Lavoratori intraprendenti. Dalla ricerca emerge una presenza cospicua di profili altamente qualificati. La prevalenza è costituita non solo dai cosiddetti “lavoratori della conoscenza”, ma anche da chi opera in “team”, in gruppi di lavoro, dove sviluppano competenze diversificate. Dove la dimensione manuale si confonde e s’interseca con quella intellettuale e viceversa. Lavoratori che, in virtù del modo di operare e delle strumentazioni che utilizzano sono portati a prendere decisioni autonome, a intervenire risolvendo problemi. Ecco allora che abbiamo a che fare con “lavoratori imprenditivi”, lavoratori che sviluppano caratteristiche più espressamente del lavoro autonomo, grazie anche alle nuove tecnologie introdotte dalla quarta rivoluzione industriale.

Decisioni collettive. I lavoratori inoltre “partecipano” alle decisioni attraverso riunioni periodiche con il management, gruppi di lavoro volti a definire gli obiettivi aziendali e così via. In una struttura reticolare com’è il sistema produttivo nazionale, il coinvolgimento dei collaboratori alle scelte delle imprese appare già una prassi consolidata e diffusa.

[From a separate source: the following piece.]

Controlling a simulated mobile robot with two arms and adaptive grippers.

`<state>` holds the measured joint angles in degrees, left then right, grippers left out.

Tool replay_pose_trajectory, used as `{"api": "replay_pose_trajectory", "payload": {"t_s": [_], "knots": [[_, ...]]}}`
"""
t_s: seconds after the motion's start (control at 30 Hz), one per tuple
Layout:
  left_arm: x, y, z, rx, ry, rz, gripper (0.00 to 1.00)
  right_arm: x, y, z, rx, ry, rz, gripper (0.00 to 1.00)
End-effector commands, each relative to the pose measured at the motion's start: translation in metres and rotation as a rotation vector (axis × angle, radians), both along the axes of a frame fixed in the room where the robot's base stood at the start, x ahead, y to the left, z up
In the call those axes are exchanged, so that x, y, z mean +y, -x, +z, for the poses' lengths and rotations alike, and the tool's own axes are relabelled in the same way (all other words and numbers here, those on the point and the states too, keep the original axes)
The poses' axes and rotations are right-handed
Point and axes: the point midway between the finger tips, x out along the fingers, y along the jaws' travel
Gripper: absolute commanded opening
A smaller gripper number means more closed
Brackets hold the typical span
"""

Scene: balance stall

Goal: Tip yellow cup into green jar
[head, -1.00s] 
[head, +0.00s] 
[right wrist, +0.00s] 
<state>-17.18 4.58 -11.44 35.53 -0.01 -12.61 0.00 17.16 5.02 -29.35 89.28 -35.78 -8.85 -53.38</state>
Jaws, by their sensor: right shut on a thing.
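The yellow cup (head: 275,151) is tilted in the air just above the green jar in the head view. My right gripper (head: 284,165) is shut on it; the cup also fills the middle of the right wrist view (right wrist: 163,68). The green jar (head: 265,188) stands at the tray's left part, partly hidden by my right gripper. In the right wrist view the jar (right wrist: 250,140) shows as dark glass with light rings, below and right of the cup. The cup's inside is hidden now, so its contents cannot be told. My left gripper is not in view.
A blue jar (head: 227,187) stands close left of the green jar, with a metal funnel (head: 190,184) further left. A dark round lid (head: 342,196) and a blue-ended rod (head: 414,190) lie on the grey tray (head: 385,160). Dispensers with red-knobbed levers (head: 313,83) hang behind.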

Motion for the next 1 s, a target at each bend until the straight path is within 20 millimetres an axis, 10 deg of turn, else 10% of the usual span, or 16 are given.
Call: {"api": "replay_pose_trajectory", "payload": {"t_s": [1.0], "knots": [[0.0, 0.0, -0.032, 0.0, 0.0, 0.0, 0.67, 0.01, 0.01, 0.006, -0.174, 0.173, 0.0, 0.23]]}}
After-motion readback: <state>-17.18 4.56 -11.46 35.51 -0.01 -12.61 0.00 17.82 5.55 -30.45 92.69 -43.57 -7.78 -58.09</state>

In generale, nelle imprese metalmeccaniche, i lavoratori vengono consultati periodicamente nelle scelte più importanti e nel definire gli obiettivi aziendali (40,1%), in misura più rilevante rispetto alla media dei loro colleghi degli altri settori (30,8%). S’intuisce trattarsi di procedure consolidate definibili mediante riunioni, gruppi di lavoro e così via. Un peso analogo s’invera in un’altra modalità, più soft, come quella del discutere coi lavoratori sui problemi e le soluzioni produttive, ascoltando le possibili soluzioni o innovazioni, mettendole poi in pratica. Ciò avviene nel 38,0% dei casi (38,2% in Italia). Dunque, si potrebbe asserire che in quasi quattro quinti delle imprese metalmeccaniche italiane (78,1%) e i due terzi (69,0%) della media nazionale già oggi esistono forme di collaborazione più o meno strutturate.

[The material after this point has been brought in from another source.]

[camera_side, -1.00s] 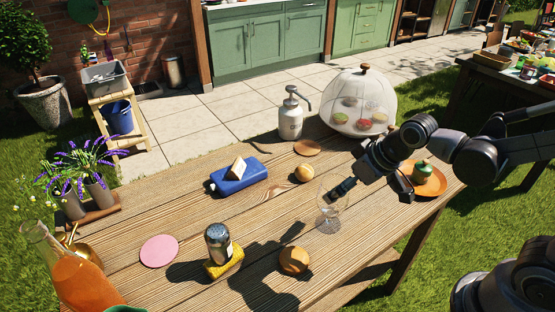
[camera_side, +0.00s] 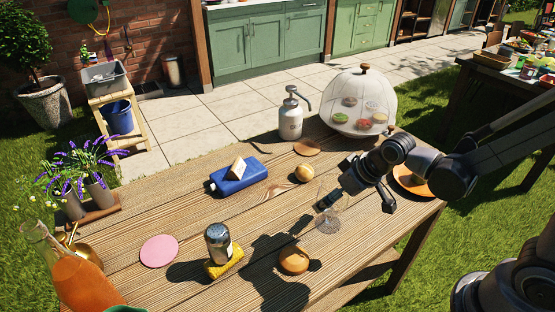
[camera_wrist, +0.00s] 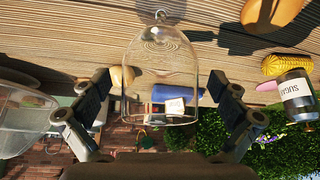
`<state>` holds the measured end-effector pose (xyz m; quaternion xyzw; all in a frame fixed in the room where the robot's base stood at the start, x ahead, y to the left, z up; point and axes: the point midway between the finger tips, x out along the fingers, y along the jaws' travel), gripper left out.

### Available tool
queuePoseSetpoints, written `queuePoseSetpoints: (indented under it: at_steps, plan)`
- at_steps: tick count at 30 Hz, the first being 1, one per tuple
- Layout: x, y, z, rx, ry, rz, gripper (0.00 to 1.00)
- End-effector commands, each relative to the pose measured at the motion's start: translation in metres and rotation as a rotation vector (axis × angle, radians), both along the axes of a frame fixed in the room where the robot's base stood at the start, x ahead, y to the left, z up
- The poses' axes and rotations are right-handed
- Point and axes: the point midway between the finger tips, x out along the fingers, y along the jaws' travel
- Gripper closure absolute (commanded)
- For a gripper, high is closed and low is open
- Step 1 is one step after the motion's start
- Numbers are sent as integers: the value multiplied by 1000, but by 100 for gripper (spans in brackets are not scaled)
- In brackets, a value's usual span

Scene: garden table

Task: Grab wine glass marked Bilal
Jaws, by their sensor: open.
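A clear wine glass (camera_side: 329,222) stands upright on the wooden table near its right front part. My gripper (camera_side: 332,201) is low over the table at the glass, its dark fingers overlapping the bowl in the side view. In the wrist view, which is upside down, the glass (camera_wrist: 160,72) shows between the two open fingers of my gripper (camera_wrist: 160,108), with space on both sides. I see no readable name on the glass; contact is not visible.
Bread rolls (camera_side: 294,260) and (camera_side: 304,173) lie near the glass. A mesh dome (camera_side: 362,92) and orange plate (camera_side: 408,184) are behind and right. A blue container (camera_side: 238,177) lies left; bare planks surround the glass.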

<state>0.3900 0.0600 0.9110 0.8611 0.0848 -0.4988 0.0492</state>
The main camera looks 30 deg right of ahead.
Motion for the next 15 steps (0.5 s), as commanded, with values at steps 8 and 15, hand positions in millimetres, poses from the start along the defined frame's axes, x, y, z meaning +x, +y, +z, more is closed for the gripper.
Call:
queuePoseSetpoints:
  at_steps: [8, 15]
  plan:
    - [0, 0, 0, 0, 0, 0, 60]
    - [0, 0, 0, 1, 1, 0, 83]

“La ricerca realizzata da Federmeccanica – ha sottolineato il ministro Giuliano Poletti – offre un importante contributo di conoscenza sui cambiamenti in atto nel mondo del lavoro, su come vengono percepiti e sull’evoluzione che determinano nei comportamenti e nelle attitudini dei lavoratori. I risultati dello studio testimoniano come, anche nell’industria, si stia affermando un lavoro caratterizzato da crescenti contenuti di competenza, creatività, responsabilità. È un’indicazione importante, in quanto l’evoluzione dei processi produttivi e le nuove forme di organizzazione del lavoro legati alla crescente diffusione dell’automazione e delle tecnologie digitali, pongono l’esigenza di una disponibilità dei lavoratori al coinvolgimento nel processo produttivo, a una maggiore partecipazione alla vita dell’impresa, indispensabile in vista dell’obiettivo di migliorarne la competitività”.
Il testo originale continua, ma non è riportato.